5 ingredients for workaday happiness

Happiness at work

We’ve known for eons that happiness is a universal human desire, but it’s only recently that we’ve put happiness and work together in the same sentence.

The craft of cultivating a happy workplace is even more nascent. Nic Marks, founder of the company Happiness Works, cites increasing evidence of the benefits, and says that improving workers’ moods can increase productivity between ten and 40 percent.

Knowing this should be reason enough to increase interest in knowing how to create genuine happiness on the job.

 

If you can’t buy it through superficial perks, then how do you consistently put workers in good spirits?  

The award-winning Happy Planet Index, also created by Nic Marks, makes it easier for workplaces to know where to invest their good intentions, which incorporates distilled international research findings into the drivers of workplace happiness.

Software provider Atlassian and The Physio Company are two companies that know something about creating happy workplaces. Both were top rated in the 2014 Great Place To Work Australia  list in the over 100 and less than 100 employee category, respectively.  

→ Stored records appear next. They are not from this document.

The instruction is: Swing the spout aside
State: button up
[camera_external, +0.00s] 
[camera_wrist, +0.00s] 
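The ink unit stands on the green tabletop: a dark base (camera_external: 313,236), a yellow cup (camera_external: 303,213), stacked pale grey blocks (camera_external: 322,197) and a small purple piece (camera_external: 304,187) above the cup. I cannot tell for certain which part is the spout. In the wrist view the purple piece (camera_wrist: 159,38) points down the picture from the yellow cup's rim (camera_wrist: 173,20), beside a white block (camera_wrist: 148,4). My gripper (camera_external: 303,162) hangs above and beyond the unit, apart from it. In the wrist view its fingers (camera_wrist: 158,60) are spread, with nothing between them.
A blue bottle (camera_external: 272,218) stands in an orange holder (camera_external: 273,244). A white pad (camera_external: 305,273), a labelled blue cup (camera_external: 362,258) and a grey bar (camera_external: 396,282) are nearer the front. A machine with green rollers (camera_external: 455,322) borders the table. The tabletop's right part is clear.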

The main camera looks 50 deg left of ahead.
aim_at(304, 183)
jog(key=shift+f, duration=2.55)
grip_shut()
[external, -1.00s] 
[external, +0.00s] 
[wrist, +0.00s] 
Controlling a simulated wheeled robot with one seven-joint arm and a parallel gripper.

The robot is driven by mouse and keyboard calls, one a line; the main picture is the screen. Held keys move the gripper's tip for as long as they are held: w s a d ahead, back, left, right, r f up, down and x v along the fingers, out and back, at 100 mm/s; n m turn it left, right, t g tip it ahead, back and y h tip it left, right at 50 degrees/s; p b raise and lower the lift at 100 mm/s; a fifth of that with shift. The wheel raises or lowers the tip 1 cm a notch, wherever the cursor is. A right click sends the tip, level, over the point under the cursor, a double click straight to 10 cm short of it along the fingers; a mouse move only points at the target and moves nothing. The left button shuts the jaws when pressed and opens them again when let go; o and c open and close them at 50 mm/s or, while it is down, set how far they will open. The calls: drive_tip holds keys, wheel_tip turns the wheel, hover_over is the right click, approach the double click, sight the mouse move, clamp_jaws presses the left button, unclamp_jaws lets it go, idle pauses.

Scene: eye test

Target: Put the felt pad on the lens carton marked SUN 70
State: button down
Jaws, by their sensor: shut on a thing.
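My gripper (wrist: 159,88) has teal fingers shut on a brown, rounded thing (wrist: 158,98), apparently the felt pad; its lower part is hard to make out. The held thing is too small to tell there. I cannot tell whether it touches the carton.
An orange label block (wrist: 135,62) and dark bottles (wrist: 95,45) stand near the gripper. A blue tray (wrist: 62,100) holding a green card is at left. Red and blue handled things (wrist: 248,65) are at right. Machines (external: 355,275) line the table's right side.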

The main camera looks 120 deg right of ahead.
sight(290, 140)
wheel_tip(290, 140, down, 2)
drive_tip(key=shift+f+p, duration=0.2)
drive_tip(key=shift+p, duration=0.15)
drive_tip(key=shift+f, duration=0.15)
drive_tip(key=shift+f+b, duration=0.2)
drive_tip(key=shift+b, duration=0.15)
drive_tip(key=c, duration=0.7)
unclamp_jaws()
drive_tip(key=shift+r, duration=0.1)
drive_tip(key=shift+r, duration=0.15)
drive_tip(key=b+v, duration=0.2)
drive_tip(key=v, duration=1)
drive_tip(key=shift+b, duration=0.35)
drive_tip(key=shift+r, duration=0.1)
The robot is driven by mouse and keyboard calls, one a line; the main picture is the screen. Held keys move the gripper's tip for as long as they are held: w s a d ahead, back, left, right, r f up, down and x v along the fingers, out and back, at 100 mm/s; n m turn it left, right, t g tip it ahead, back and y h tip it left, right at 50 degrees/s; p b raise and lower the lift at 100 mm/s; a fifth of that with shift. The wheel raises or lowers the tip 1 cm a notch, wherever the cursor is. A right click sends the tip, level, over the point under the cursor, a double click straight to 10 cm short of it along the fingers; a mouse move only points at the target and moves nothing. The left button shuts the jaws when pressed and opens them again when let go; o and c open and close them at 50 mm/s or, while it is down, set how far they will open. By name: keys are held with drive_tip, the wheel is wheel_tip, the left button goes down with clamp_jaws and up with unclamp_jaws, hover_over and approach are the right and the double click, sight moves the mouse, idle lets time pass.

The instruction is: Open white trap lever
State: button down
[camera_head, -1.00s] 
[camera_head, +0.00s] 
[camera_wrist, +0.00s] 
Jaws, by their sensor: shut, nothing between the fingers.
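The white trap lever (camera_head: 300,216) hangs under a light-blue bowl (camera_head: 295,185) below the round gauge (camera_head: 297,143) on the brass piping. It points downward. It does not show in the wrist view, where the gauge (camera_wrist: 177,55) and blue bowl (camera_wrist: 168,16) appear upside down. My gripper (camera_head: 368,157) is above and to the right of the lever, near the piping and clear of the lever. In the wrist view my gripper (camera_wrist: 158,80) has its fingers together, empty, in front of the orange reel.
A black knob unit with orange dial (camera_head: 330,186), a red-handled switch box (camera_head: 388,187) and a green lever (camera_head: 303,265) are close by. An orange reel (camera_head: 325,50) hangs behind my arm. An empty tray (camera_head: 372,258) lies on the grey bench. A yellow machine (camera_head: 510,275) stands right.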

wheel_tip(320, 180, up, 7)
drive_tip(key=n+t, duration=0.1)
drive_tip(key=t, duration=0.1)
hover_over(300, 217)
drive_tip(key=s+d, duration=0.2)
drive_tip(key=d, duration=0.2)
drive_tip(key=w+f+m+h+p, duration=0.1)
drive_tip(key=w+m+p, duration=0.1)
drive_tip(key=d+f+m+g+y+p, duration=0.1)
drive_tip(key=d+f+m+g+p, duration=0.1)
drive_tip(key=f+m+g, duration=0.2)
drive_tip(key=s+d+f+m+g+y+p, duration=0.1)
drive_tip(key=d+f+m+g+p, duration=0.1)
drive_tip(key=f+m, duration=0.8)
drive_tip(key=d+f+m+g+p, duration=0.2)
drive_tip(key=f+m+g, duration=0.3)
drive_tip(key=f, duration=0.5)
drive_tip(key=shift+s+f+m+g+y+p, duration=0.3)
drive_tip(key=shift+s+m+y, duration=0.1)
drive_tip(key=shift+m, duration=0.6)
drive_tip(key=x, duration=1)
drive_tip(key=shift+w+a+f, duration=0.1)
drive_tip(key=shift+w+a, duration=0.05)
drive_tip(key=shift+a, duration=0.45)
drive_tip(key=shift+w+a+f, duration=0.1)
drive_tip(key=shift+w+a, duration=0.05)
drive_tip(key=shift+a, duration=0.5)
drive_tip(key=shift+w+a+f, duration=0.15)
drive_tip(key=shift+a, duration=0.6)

Using these two businesses as examples, Marks discusses the five essential ingredients to a happy workplace.

1. Have good relationships at work

‘Play, as a team,’ is one of Atlassian’s core values. The sole purpose of its “Experience Team” of eight is making Atlassian a fun place to work.

“We train staff how to have crucial conversations, giving them tools to address issues and concerns respectfully”, which helps with the more serious side of communication says Kelly Kirby, Talent Business Partner at Atlassian’s Sydney office.

“Team members also have regular one-on-ones with their managers, and most teams have daily 'stand ups' – a quick ten-minute meeting to check in on how everyone is tracking.”  

“Kudos” is a system where any Atlassian staff member can select a gift and give it to a colleague to say “thank you”. 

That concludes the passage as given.